## Provided material
=-=-=-=-=

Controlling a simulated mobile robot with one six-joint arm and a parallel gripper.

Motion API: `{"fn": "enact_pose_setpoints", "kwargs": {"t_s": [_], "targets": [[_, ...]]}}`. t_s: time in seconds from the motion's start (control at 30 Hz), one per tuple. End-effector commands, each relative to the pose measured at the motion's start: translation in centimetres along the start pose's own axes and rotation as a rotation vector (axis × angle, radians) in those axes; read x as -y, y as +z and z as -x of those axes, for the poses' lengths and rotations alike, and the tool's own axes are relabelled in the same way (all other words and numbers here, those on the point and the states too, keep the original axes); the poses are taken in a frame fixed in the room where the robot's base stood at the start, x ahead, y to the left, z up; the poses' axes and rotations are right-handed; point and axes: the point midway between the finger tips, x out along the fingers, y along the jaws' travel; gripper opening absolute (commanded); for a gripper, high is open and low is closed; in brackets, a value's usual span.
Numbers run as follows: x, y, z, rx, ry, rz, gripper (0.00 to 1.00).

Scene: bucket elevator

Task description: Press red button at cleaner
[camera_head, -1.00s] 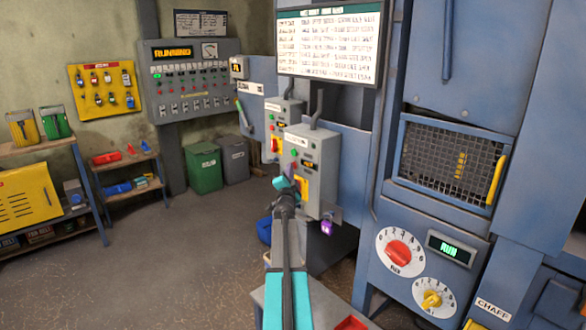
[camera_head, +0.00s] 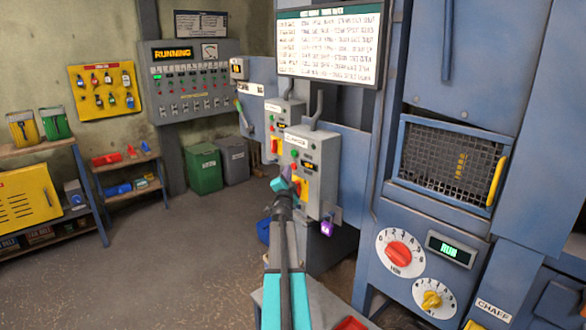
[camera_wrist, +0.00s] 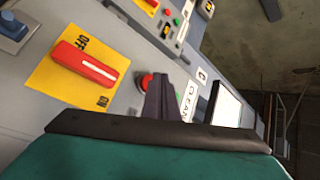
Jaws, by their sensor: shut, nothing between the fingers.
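The cleaner control box (camera_head: 321,180) is a grey box on the blue machine, with a label reading like "CLEANER". Its red button (camera_head: 294,153) is on the upper front face, and in the wrist view the red button (camera_wrist: 146,81) shows just beside my dark fingers. My gripper (camera_head: 284,175) is shut and empty, in front of the box and slightly below the button in the head view. In the wrist view my gripper (camera_wrist: 165,98) partly overlaps the button's edge; I cannot tell whether they touch. The box's red switch handle (camera_wrist: 88,62) sits on a yellow plate.
A similar grey box (camera_head: 283,117) with buttons stands just behind. A dial panel (camera_head: 410,265) is at right. A wall panel (camera_head: 190,80) reads "RUNNING". The floor (camera_head: 180,250) at left is clear.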

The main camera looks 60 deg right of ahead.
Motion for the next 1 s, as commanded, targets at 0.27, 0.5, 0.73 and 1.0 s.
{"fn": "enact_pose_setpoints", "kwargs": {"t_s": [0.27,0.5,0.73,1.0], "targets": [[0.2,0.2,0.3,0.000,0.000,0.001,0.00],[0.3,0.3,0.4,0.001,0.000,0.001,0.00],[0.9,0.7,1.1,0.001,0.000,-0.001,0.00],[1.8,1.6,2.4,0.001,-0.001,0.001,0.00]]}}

=-=-=-=-=

## Objective
Print out the whole of the material word for word, without pictures.

## Final result
Controlling a simulated mobile robot with one six-joint arm and a parallel gripper.

Motion API: `{"fn": "enact_pose_setpoints", "kwargs": {"t_s": [_], "targets": [[_, ...]]}}`. t_s: time in seconds from the motion's start (control at 30 Hz), one per tuple. End-effector commands, each relative to the pose measured at the motion's start: translation in centimetres along the start pose's own axes and rotation as a rotation vector (axis × angle, radians) in those axes; read x as -y, y as +z and z as -x of those axes, for the poses' lengths and rotations alike, and the tool's own axes are relabelled in the same way (all other words and numbers here, those on the point and the states too, keep the original axes); the poses are taken in a frame fixed in the room where the robot's base stood at the start, x ahead, y to the left, z up; the poses' axes and rotations are right-handed; point and axes: the point midway between the finger tips, x out along the fingers, y along the jaws' travel; gripper opening absolute (commanded); for a gripper, high is open and low is closed; in brackets, a value's usual span.
Numbers run as follows: x, y, z, rx, ry, rz, gripper (0.00 to 1.00).

Scene: bucket elevator

Task description: Press red button at cleaner
[camera_head, -1.00s] 
[camera_head, +0.00s] 
[camera_wrist, +0.00s] 
Jaws, by their sensor: shut, nothing between the fingers.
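The cleaner control box (camera_head: 321,180) is a grey box on the blue machine, with a label reading like "CLEANER". Its red button (camera_head: 294,153) is on the upper front face, and in the wrist view the red button (camera_wrist: 146,81) shows just beside my dark fingers. My gripper (camera_head: 284,175) is shut and empty, in front of the box and slightly below the button in the head view. In the wrist view my gripper (camera_wrist: 165,98) partly overlaps the button's edge; I cannot tell whether they touch. The box's red switch handle (camera_wrist: 88,62) sits on a yellow plate.
A similar grey box (camera_head: 283,117) with buttons stands just behind. A dial panel (camera_head: 410,265) is at right. A wall panel (camera_head: 190,80) reads "RUNNING". The floor (camera_head: 180,250) at left is clear.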

The main camera looks 60 deg right of ahead.
Motion for the next 1 s, as commanded, targets at 0.27, 0.5, 0.73 and 1.0 s.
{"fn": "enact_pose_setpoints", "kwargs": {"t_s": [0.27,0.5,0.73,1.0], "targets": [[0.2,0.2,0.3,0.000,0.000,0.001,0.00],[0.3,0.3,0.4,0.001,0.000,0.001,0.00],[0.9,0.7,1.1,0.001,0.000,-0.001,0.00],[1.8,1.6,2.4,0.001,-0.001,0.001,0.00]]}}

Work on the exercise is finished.